Two Ameren linemen from Mexico engaged in the spirit of competition in October by participating at the International Lineman's Rodeo in Kansas. Described as the Olympics for workers in the electric utility industry, participants compete in four rounds, with two known ahead of time.

Participating from Mexico were Mike Beardslee, who served as a contest judge, and Justin Myers, who participated in his first competition on the journeyman team of Myers, Kevin Oser of Boonville and Tyler Daniels of Excelsior Springs. Participants are either on journeyman or apprentice teams.

Linemen are the people that keep the lights on, Beardslee said. "We do maintenance, we do new construction, when things fall down we're [first] out.”

Beardslee was a contestant for five years before becoming a judge. Beardslee has participated for 32 of the competitions 36-year history.

"Journeyman do four events and then there are apprentice events," he said. "It's events where you climb and do our skills and crafts that we do every day."

Beardslee reviews competitor safety. Are they perform the assigned tasks quickly but safely. Events are timed and competitors have to follow the criteria set out for each facet of competition. The goal is to get 100 points. Competitors have to make sure they're following work rules and instructions to the letter to reach the 100-point goal.

Myers knew about the speed climbing, and hurt-man rescue events, which he was able to practice with his team. The team members rescue a 180-pound mannequin from a pole. The night before the daylong competition, judges provide details on the mystery events, one of which was a transformer change out and the other was a double dead-end primary pole with a jumper line over the top.

A double dead-end is a power line that has lines that are separated on either side of the pole by a cross bar. The jumper is a grounded line that goes over the top of the pole. While they're not working with fully powered lines, they are simulated as live.

"Part of the details was you had to go up, equipotential ground [the lines], but the big thing this year was brushing all your connections," Myers said.

The speed climb event incorporates an element of risk, not to the competitors, but to what they have to carry with them — an egg. An egg is placed into a small bag, competitors climb the pole, the egg is removed where the competitor then puts it in his or her mouth, dropping the original bag, hanging another empty bag and climbing back down, all while making sure the egg doesn't crack.

"If you break the egg that's a 10-point deduction," Myers said.

When the agricultural economy was in a downturn in 1977, Beardslee decided to start work as a lineman. Myers had a similar reason for choosing a lineman career. He was a factory worker in Mexico in 2008 when the economy went into recession.

"I knew there was something else I wanted to do,” he said. “So I got signed up to go to lineman school. Did that for a year and then got hired on in the trade.”

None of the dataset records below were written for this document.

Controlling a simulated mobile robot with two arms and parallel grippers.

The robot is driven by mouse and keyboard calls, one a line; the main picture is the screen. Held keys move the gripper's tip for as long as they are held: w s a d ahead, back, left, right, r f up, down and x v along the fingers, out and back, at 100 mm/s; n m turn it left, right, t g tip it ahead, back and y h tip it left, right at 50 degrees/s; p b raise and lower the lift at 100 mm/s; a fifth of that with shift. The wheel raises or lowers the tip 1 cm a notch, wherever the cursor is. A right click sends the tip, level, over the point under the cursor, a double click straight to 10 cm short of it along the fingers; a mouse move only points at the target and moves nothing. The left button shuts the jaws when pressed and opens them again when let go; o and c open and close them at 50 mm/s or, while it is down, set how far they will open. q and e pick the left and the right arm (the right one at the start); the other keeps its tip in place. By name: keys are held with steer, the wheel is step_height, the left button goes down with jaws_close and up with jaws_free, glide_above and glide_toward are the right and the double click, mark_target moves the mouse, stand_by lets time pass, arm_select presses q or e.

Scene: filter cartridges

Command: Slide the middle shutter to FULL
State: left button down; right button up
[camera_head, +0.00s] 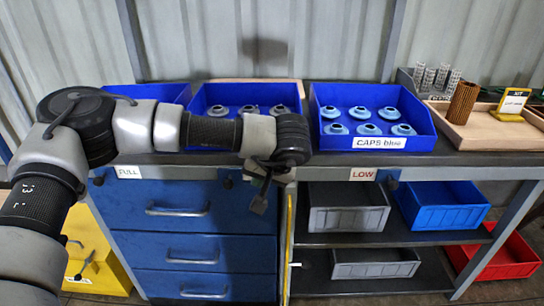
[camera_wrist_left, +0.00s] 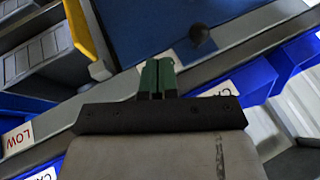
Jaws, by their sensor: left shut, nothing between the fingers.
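The FULL label (camera_head: 129,172) is at the left and the LOW label (camera_head: 363,174) at the right of the bench's front edge. LOW also shows upside down in the left wrist view (camera_wrist_left: 18,138). Between them, a dark round knob (camera_head: 228,182) sits at the top of the blue drawer front; a knob also shows in the wrist view (camera_wrist_left: 199,36). I cannot tell which part is the middle shutter. My left gripper (camera_head: 259,206) is shut and empty, fingers down, in front of the bench right of that knob. Its green fingertips (camera_wrist_left: 157,68) appear apart from the knob. My right gripper is out of view.
A yellow upright strip (camera_head: 288,245) stands just right of my left gripper. Blue bins (camera_head: 372,146) with caps line the bench top. Grey bins (camera_head: 348,222) and a blue bin (camera_head: 440,222) fill the shelves. A wooden tray (camera_head: 482,142) is at the right.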

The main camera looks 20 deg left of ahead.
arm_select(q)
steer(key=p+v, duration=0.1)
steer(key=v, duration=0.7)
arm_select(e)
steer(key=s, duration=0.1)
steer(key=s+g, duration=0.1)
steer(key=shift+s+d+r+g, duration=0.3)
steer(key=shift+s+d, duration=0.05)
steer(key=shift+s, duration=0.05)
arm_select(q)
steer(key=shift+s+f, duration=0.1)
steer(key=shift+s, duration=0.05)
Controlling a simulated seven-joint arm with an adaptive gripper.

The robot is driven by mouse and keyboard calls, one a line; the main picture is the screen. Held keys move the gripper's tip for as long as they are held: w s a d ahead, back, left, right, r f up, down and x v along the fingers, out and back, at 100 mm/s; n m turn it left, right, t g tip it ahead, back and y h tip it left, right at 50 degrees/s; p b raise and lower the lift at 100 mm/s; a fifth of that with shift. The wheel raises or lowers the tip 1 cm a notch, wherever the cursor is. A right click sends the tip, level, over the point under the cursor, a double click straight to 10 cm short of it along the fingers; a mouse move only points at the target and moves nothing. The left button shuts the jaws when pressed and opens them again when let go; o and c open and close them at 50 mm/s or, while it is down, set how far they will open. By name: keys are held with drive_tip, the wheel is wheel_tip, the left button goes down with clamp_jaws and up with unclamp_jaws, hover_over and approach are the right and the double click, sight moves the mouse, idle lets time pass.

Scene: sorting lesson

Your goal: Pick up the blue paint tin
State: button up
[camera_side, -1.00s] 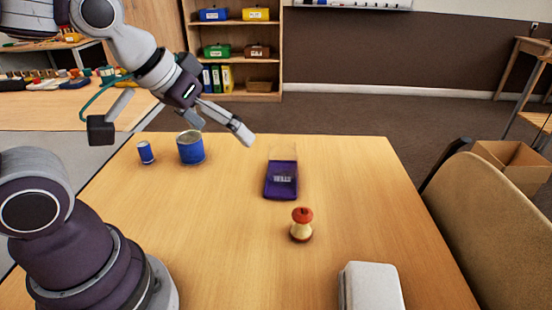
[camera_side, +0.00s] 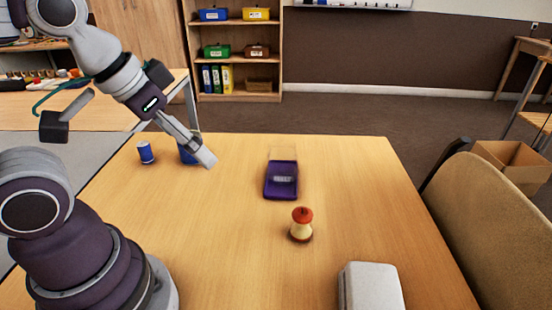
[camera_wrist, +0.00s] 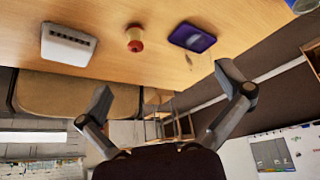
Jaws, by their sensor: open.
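The blue paint tin (camera_side: 185,157) stands upright at the back left of the table in the side view, partly hidden behind my gripper. In the wrist view, a blue-and-grey piece of it (camera_wrist: 303,5) shows cut off at the top right corner. My gripper (camera_side: 203,153) is in front of the tin in the side view, with a finger crossing it. I cannot tell whether they touch. In the wrist view my gripper (camera_wrist: 165,82) has its two fingers spread wide, with nothing between them.
A smaller blue can (camera_side: 146,152) stands left of the tin. A purple tray-like item (camera_side: 281,181), a red-topped apple core (camera_side: 301,224) and a white-grey box (camera_side: 370,287) lie to the right. A chair (camera_side: 490,225) is at the right edge. The table's middle left is clear.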

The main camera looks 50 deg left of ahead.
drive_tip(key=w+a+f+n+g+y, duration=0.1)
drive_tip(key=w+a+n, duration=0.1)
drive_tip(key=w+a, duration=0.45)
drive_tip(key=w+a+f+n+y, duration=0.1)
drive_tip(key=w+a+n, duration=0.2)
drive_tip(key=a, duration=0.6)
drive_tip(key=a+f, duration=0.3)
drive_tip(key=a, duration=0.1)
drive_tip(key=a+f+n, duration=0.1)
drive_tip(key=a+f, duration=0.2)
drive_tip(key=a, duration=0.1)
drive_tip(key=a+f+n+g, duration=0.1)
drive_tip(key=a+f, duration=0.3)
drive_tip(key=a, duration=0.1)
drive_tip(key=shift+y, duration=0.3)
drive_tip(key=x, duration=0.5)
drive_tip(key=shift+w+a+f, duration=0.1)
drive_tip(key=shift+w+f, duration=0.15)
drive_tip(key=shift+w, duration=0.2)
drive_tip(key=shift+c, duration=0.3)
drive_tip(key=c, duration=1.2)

Prior to starting with Ameren four years ago, Myers served as a contract lineman and with electric cooperatives. He was able to transfer to the Mexico position last year.

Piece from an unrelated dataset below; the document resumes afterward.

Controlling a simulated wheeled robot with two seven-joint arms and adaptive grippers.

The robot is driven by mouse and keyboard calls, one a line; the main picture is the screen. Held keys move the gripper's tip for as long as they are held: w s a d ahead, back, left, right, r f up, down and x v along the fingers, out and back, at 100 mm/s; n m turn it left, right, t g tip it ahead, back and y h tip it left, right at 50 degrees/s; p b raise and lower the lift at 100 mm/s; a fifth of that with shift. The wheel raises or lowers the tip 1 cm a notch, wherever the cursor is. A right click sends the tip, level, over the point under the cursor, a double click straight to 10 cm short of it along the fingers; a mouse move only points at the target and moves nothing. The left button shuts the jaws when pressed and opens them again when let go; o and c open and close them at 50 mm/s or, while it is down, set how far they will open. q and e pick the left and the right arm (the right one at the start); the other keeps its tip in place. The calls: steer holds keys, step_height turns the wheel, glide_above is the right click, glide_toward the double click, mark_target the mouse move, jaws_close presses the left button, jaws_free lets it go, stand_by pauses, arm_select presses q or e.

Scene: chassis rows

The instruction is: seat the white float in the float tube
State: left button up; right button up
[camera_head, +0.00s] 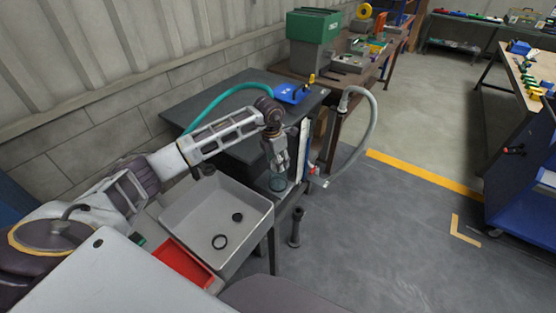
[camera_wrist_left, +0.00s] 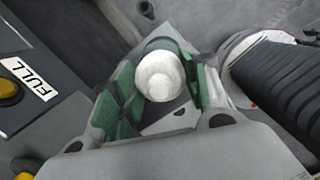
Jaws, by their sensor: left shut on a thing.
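The white float (camera_wrist_left: 160,74) shows as a rounded white body between the green-padded fingers of my left gripper (camera_wrist_left: 163,88) in the wrist view. The gripper is shut on it. In the head view my left gripper (camera_head: 279,162) points down just above a clear, greenish tube (camera_head: 277,184), which looks like the float tube, beside a white upright panel (camera_head: 303,150). The float cannot be made out in the head view, and whether it is inside the tube's mouth cannot be told. My right gripper is not in view.
A grey hose (camera_head: 372,125) loops right of the panel. A FULL label (camera_wrist_left: 29,77) shows in the wrist view.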

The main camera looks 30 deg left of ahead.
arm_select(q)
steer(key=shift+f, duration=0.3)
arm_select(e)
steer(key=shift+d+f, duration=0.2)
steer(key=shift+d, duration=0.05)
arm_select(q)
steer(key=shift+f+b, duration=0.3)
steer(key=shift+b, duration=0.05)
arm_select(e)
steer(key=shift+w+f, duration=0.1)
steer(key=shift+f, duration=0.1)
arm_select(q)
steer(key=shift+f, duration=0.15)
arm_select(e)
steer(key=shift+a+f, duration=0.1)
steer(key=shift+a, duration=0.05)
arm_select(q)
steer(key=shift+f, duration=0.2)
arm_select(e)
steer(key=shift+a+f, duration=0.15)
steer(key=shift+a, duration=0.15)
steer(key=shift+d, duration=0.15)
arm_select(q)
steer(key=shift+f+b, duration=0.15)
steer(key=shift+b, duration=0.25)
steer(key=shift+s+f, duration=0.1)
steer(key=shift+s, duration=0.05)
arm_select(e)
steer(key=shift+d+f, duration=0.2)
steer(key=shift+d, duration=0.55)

Myers was anxious to participate in the competition for the first time. It wasn't fearful anxiety, but the type of excited anxiety of not knowing what to expect. While the competition is held on over one day, the rodeo is three days. The first day is a vendor fair where workers can look at advances in safety gear, equipment and other tools of the trade. The second day is when competitors learn about the mystery events. Competition starts around 6:30 a.m. on the third day and lasted until around 4:30 p.m. There were around 250 journeyman teams and around the same of apprentice teams.

"It's held rain or shine. The only thing that stops us if there is lightning in the area," Beardslee said. "Probably 50% of the time it's done in the rain and mud, just like we do when storms happen."